Everything is VERY alpha. Hand detection and tracking are reasonably robust, but recognizing gestures is less reliable.
So far we can recognize the following:
- Presence of hand (registration)
- Removal of hand (unregistration)
- Hand movement
- Quick open and close of hand ("hand click")
- Large swipe up/down/left/right
We want to recognize:
- Two hands
- Pushing and pulling
- Z-depth in general
- Individual fingers
- Finger-based hand gestures (e.g. peace sign, etc)
Right now, you'll want to be on Chrome, on OSX, then:
- Plug in your Kinect to your computer via USB
- Download this code from http://github.com/doug/depthjs
- Install the chrome extension
- Bring up the extensions management page by clicking the wrench icon and choosing Tools > Extensions.
- If Developer mode has a + by it, click the + to add developer information to the page.
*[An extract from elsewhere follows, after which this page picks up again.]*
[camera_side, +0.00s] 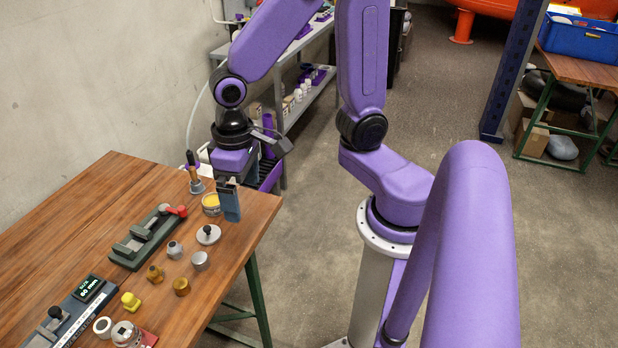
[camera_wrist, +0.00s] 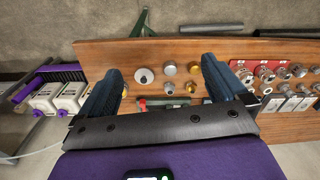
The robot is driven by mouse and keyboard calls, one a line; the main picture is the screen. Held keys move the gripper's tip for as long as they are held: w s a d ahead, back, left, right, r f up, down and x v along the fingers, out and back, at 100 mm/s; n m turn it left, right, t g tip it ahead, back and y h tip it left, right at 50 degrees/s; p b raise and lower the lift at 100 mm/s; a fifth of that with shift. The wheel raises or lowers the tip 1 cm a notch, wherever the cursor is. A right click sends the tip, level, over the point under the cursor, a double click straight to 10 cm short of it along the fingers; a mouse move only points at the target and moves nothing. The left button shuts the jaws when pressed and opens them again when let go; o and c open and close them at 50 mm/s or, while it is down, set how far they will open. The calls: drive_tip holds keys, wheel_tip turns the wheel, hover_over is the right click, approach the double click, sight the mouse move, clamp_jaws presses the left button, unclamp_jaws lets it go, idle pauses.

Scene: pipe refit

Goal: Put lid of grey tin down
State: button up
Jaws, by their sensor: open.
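The lid (camera_side: 208,235), a pale grey disc with a dark knob, lies flat on the wooden table, knob up. It also shows in the wrist view (camera_wrist: 144,76), between my fingers and nearer the left one. The grey tin (camera_side: 211,206) stands open behind it near the table's right edge, with yellow inside. In the wrist view only a yellow sliver shows beside the left finger. My gripper (camera_side: 229,208) is open and empty, its fingers wide apart in the wrist view (camera_wrist: 161,68). It is above the table by the tin, touching neither lid nor tin as far as I can see.
A brush-like tool in a holder (camera_side: 194,178) stands behind the tin. A grey-green fixture with a red handle (camera_side: 150,237) lies left of the lid. Several metal and brass fittings (camera_side: 181,286) stand in front. The table (camera_side: 115,190) is bare at the back left.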

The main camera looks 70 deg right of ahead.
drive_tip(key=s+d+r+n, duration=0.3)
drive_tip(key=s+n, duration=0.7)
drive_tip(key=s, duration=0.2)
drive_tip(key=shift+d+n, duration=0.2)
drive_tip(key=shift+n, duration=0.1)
The + changes to a -, and more buttons and information appear.
- Click the Load unpacked extension button. A file dialog appears.
- In the file dialog, navigate to your depthjs/chrome-extension-mac and click OK.
- Open a new web page (it only affects new pages)
- Have fun!
What the camera sees...
- When the extension starts up, it opens 3 windows, blob, first, and second
- first & second show the limits of the depth of field the camera is paying attention to, you should try to make it so that your hand is in both first & second and not much else
- blob shows you everything the camera can see as well as a blue circle around where it thinks your hand is.
After opening a new page in Chrome,
- Pull your hand back so that both first & second windows are blank and there is no circle in the blob window
- Then bring your hand forward until it gets an outline in the blob window, and pause for a second until the blue circle appears
- You should then see a blue circle on the web site that will track your movements
- To click, just close your hand into a fist!
DepthJS is very modular. The Kinect driver and computer vision are written on top of Open Frameworks and OpenCV in C++. This component can output the raw RGB image, the raw depth map (filtered for the hand), as well as the high-level events that the computer vision recognizes. The three outputs are pumped out on three separate 0MQ TCP sockets. Next, a Torando web server (written in Python) takes the 0MQ data and wraps it into a WebSocket, which is what enables the web browser extension to receive the data. Finally a pure javascript-based extension connects to the WebSocket server to receive the events. Event handlers may be placed globally, in content scripts injected into each web page, or pushed via the content script to local DOM elements written by 3rd parties.
BACKEND: Kinect ====(libfreekinect)====> OpenFramework+OpenCV =====(0MQ)====> Tornado
FRONTEND: Torando <====(WebSocket)==== DepthJS extension ====(Javascript+DOM events)====> Any web page
In addition to the obvious improvements to our gesture recognition, we need to make the install process easier for end-users.
We like that the backend is very modular, so that anything (not just DepthJS) can connect via 0MQ or WebSockets to the C++ Kinect+OpenCV backend.
However, this is not a user friendly setup. We want to eventually integrate the entire driver+backend into an NPAPI-based native code extension such that we can distribute the extension "batteries-included" as a one-click install. Eventually it should be hosted on the various web browser (Safari, Firefox, and Chome) extension galleries.